Mas os preparativos já poderiam começar, uma vez que envolvem muita conversa com o governo. Especialistas apontam que manter as condições de competitividade da indústria automobilística brasileira vai depender mais do governo do que das empresas.
“É necessário uma forte atuação do lado de fora da indústria.”
Carlos Libera, sócio da consultoria Bain
Luiz Carlos Moraes, presidente da Anfavea, afirma que agora há data para que governo e sociedade ataquem o custo Brasil e melhorem a competitividade. “Iremos ingressar em um jogo global de competição, repleto de oportunidades.”
Os benefícios são grandes e, segundo o dirigente, podem impactar em toda a economia: geração de empregos, maior fluxo comercial e crescimento do PIB.
“A partir de agora, o novo cenário de integração comercial entra no radar do planejamento das montadoras que atuam nesses dois blocos comerciais.”
Falta de competitividade
Um estudo comparativo entre os dois principais fabricantes de veículos na América Latina e o México feito pela consultoria PwC para a Anfavea mostra alguns dos principais problemas enfrentados pelos fabricantes brasileiros.
Para começar, a produção mexicana está focada nas exportações: 88% da produção foi para fora do país, enquanto no Brasil o índice é de 22%. O nível de utilização da capacidade instalada, em 2017, era de 88% por lá, enquanto, no Brasil, de 60%. E os modelos mexicanos têm maior valor agregado do que aqueles produzidos por aqui.
O estudo da PwC mostra que os custos de produção no Brasil são 18% superiores aos do México. O custo de materiais reduz a competitividade brasileira, sobretudo quando se refere a motores e transmissões.
Os custos trabalhistas e encargos sociais chegam a ser o dobro dos praticados pelos mexicanos; a logística também dificulta que o produto brasileiro seja mais atrativo no exterior e os custos de fabricação são menores por lá, em função da escala de produção e taxas de depreciação.
A carga tributária acentua os problemas. No México, o único imposto cobrado corresponde a 16% do valor de venda. No Brasil, dependendo da motorização do carro, os tributos chegam a 44% do custo de produção. Segundo a PwC, isto faz com que o custo de produção no Brasil corresponda ao custo total no México.
Instabilidade cambial
Outro problema a ser trabalhado pelo governo é a instabilidade cambial. Neste ano, o real já sofreu uma desvalorização de 7,2% frente ao dólar, com o câmbio oscilando 14,1% entre as cotações mínimas e máximas, de acordo com dados do Banco Central (BC).
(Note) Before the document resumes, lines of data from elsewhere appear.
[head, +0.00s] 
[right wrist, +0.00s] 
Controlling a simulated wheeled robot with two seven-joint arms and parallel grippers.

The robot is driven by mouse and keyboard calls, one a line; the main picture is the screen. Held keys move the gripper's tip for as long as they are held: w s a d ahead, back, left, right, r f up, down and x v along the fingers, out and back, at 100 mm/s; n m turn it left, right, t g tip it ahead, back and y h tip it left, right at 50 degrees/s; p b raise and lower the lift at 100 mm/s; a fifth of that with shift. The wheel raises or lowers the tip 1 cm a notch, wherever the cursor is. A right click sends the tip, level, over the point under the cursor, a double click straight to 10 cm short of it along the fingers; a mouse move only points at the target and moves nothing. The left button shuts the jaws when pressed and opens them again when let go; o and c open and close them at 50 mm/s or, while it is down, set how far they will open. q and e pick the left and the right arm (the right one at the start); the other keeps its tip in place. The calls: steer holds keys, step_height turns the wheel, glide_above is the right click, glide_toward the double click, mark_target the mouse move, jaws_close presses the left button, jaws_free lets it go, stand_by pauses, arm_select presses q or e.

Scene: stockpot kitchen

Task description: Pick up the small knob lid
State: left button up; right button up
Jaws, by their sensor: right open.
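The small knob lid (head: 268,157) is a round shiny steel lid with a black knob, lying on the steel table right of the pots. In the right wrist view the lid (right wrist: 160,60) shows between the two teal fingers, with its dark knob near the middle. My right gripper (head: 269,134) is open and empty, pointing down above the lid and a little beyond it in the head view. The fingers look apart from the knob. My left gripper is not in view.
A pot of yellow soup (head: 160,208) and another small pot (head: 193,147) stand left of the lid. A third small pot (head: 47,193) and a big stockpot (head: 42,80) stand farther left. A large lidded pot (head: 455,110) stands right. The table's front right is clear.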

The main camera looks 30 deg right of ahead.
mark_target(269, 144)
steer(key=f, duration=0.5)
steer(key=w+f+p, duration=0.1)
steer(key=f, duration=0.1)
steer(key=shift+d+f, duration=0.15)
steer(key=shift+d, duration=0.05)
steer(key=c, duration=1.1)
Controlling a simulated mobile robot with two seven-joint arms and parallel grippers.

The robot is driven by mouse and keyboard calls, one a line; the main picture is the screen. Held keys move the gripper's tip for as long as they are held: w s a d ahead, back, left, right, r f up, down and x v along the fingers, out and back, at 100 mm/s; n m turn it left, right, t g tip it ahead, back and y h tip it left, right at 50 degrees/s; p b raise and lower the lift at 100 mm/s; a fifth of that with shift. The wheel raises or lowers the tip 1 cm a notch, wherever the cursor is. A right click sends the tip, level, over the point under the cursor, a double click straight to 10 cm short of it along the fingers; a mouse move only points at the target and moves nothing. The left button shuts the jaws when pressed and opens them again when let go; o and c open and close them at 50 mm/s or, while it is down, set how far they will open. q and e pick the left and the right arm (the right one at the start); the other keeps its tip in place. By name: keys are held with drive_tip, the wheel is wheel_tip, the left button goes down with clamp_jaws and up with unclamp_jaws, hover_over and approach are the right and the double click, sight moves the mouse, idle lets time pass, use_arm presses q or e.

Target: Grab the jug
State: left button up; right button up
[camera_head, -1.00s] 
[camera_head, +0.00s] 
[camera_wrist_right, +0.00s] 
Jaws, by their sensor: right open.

Ricardo Bacellar, líder do setor automotivo da consultoria KPMG, aponta que esta instabilidade obriga as empresas a reforçarem seu planejamento financeiro, por meio da realização de operações de hedge, para se proteger das oscilações.
A questão cambial tem fortes impactos sobre os custos dos carros. Segundo ele, cada vez mais a indústria automobilística está usando componentes eletrônicos. Em sua maioria, são importados. “A produção brasileira é pequena e não temos fábricas de chips.”
Libera, da Bain, aponta que outro fator que poderia facilitar a vida das montadoras é a harmonização das regras no âmbito do Mercosul. “Do jeito que está, Brasil e Argentina competiriam entre si por outros mercados.”
Pontos fortes
Apesar dos problemas de competitividade, os especialistas apontam que a indústria automobilística tem pontos fortes, que facilitam sua inserção no mercado externo. Um deles é a presença das principais montadoras, o que facilita o acesso ao mercado externo.
“Nossas montadoras estão bem estruturadas: racionalizaram processos, enxugaram quadros e investiram em tecnologias modernas, relacionadas à indústria 4.0”, cita Bacellar, da KPMG.
Outro, é a plataforma de produtos compatível com exportação para outros mercados emergentes. “Inclusive, há alguns sendo desenvolvidos no Brasil e depois replicados em outros mercados”, diz Libera.
Apesar de ser sinônimo de falta de competitividade, o executivo da Bain destaca que a capacidade ociosa permite uma rápida expansão da produção em momento de retomada, principalmente posicionando o Brasil para exportação.